Audiences were first introduced to one Carrie Bradshaw in Candace Bushnell’s weekly column for The New York Observer in the mid 1990s. In it, Carrie was a recurring character through which Bushnell could divulge the details of her love life without directly incriminating herself. And so a heroine of chick-lit was born; Carrie was then given a face by Sarah Jessica Parker and shot into the modern canon with the 1998 premier of Sex and the City. The rest is history– the show would go on to accrue countless accolades and universal praise over its six-season span, permanently sealing its fate as a television classic. Carrie and her friends (Miranda, Charlotte, and Samantha) served as representations of the ever-liberated, ever-nuanced woman of the modern world as they navigated romance, friendship, and womanhood in the city that never sleeps. 

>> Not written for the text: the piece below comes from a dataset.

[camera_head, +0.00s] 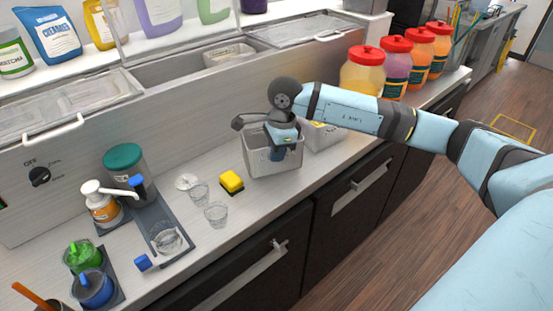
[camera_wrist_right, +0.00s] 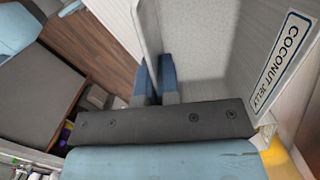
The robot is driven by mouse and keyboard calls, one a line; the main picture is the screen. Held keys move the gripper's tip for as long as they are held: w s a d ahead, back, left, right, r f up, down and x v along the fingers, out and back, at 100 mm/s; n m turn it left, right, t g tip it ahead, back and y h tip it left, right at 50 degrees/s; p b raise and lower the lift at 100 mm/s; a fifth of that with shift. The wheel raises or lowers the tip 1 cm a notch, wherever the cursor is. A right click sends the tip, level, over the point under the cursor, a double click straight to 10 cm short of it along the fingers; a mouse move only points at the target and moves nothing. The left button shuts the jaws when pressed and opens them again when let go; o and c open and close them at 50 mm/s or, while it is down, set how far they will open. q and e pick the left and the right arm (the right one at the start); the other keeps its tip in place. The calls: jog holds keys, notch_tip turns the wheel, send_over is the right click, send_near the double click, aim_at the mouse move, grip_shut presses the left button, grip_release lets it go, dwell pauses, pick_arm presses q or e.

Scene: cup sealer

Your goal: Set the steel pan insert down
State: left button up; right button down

Today, the show manages to both satiate our thirst for 90s nostalgia and carry itself with a distinctly contemporary character—one that immediately made it an outlier at the time of its release. Hence the Sex and the City revival we’re currently living in. When the world shut down in 2020, we all found ourselves with an unusually large amount of free time, wherein comfort shows like SATC were dredged back up into the cultural zeitgeist. Ever since then, Carrie Bradshaw as a concept has found a new medium to disrupt: the internet.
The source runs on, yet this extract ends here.